▶

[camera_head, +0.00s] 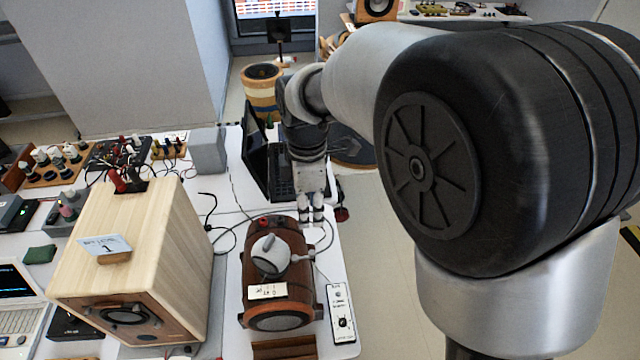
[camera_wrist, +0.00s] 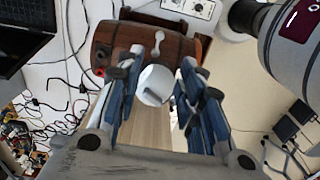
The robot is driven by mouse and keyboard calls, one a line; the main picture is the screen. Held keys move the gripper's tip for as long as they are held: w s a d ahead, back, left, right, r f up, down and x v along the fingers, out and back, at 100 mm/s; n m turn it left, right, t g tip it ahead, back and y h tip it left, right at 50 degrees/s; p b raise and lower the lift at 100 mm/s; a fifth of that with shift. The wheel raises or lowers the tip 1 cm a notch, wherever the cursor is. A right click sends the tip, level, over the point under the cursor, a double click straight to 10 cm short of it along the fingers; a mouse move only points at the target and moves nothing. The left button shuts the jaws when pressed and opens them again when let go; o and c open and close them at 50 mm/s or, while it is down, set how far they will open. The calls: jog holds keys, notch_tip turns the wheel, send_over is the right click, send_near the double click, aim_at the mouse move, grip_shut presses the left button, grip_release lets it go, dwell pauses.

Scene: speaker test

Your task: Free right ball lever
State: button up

◀

Pictures are to be left out; repeat all the remaining data exactly.

[camera_head, +0.00s] 
[camera_wrist, +0.00s] 
The robot is driven by mouse and keyboard calls, one a line; the main picture is the screen. Held keys move the gripper's tip for as long as they are held: w s a d ahead, back, left, right, r f up, down and x v along the fingers, out and back, at 100 mm/s; n m turn it left, right, t g tip it ahead, back and y h tip it left, right at 50 degrees/s; p b raise and lower the lift at 100 mm/s; a fifth of that with shift. The wheel raises or lowers the tip 1 cm a notch, wherever the cursor is. A right click sends the tip, level, over the point under the cursor, a double click straight to 10 cm short of it along the fingers; a mouse move only points at the target and moves nothing. The left button shuts the jaws when pressed and opens them again when let go; o and c open and close them at 50 mm/s or, while it is down, set how far they will open. The calls: jog holds keys, notch_tip turns the wheel, send_over is the right click, send_near the double click, aim_at the mouse move, grip_shut presses the left button, grip_release lets it go, dwell pauses.

Scene: speaker test

Your task: Free right ball lever
State: button up

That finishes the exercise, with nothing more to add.